6 Kesultanan yang Ada di Kalimantan Timur, Nomor 3 Terbagi Dua
JAKARTA, iNews.id - Kesultanan yang ada di Kalimantan Timur akan menjadi pembahasan kali ini. Selain Kerajaan Kutai, ada beberapa kesulatanan yang perlu Anda ketahui.
Sebelum kedatangan Belanda terdapat beberapa kerajaan yang berada di Kalimantan Timur. Dilansir dari laman resmi Pemprv Kaltim disebutkan ada Kerajaan Kutai (beragama Hindu), Kesultanan Kutai Kartanegara ing Martadipura, Kesultanan Pasir dan Kesultanan Bulungan.
Kerajaan ini berdiri pada abad ke-4 (sekitar 300 masehi) di Muara Kaman. Ketika itu, Kutai Martadipura telah menjalin hubungan dengan India, sehingga tidak mengherankan jika Kutai Martadipura merupakan pusat penyebaran agama Hindu, selain juga merupakan pusat perdagangan.
Pendiri Kerajaan Kutai adalah Kundungga yang merupakan seorang pembesar dari Kerajaan Campa (Kamboja), sedangkan raja pertama yang resmi berkuasa di Kerajaan Kutai adalah Aswawarman karena sebagai pendiri dinasti Kerajaan Kutai dan diberi gelar Wangsakarta, yang artinya pembentuk keluarga.
Aswawarman mempunyai 3 orang putra, salah satunya bernama Mulawarman. Ketika Maharaja Mulawarman berkuasa, Kerajaan Kutai Martadipura mengalam zaman kejayaan dan menjadi kerajaan yang besar.[3] Kebesaran Kerajaan Kutai terbukti dengan adanya kegiatan-kegiatan yang dilaksanakan sebagai berikut:
Setiap tahun raja mengadakan upacara sedekah yang dilakukan di Waprakeswara yakni sebidang tanah yang dianggap suci. Raja membagi-bagikan hadiah dengan seadil-adilnya kepada para brahmana berupa emas, tanah, dan ternak.

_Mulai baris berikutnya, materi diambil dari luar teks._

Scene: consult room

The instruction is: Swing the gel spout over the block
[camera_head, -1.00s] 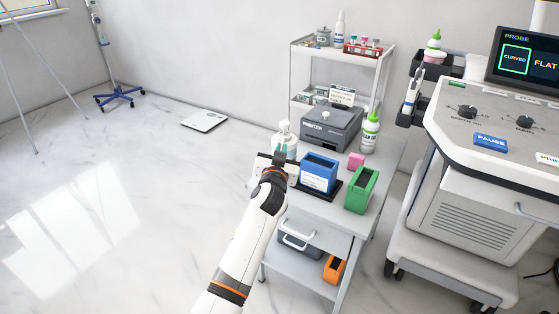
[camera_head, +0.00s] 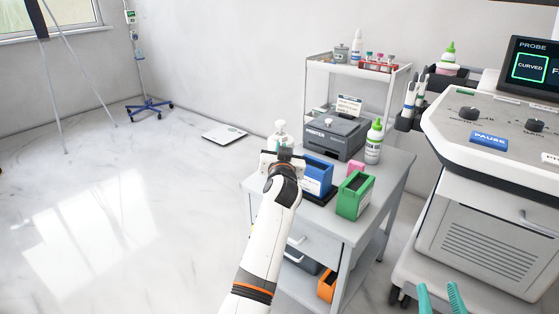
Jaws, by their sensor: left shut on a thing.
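A white pump bottle with a spout (camera_head: 280,133) stands at the left edge of the grey cart top. My left gripper (camera_head: 283,153) is shut on the bottle; the wrist hides its lower part and the fingertips. A small pink block (camera_head: 355,169) lies on the cart top to the right of the bottle, behind the green box. The spout's exact direction is too small to tell. My right gripper (camera_head: 440,298) shows at the bottom right as two teal fingers, apart with nothing between them.
A blue box (camera_head: 318,178) and a green box (camera_head: 355,195) stand close in front of the pink block. A grey printer (camera_head: 335,134) and a green-capped bottle (camera_head: 374,142) stand behind. The ultrasound machine (camera_head: 490,140) is at the right. The cart's front right top is clear.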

Sebaliknya, rakyat menyampaikan tanda terima kasih kepada raja dengan cara, mengadakan kenduri untuk keselamatan raja hingga mendirikan tugu prasasti yang berisi tulisan-tulisan tentang kebesaran raja.
Kesultanan yang Ada di Kalimantan Timur selanjutnya yakni Kesultanan Kutai Kartanegara ing Martadipura. Kerajaan ini kemudian menjadi Kesultanan Kutai Kartanegara ing Martadipura berdiri pada awal abad ke-13 di daerah yang bernama Tepian Batu atau Kutai Lama (kini menjadi sebuah desa di wilayah Kecamatan Anggana) dengan rajanya yang pertama yakni Aji Batara Agung Dewa Sakti (1300-1325).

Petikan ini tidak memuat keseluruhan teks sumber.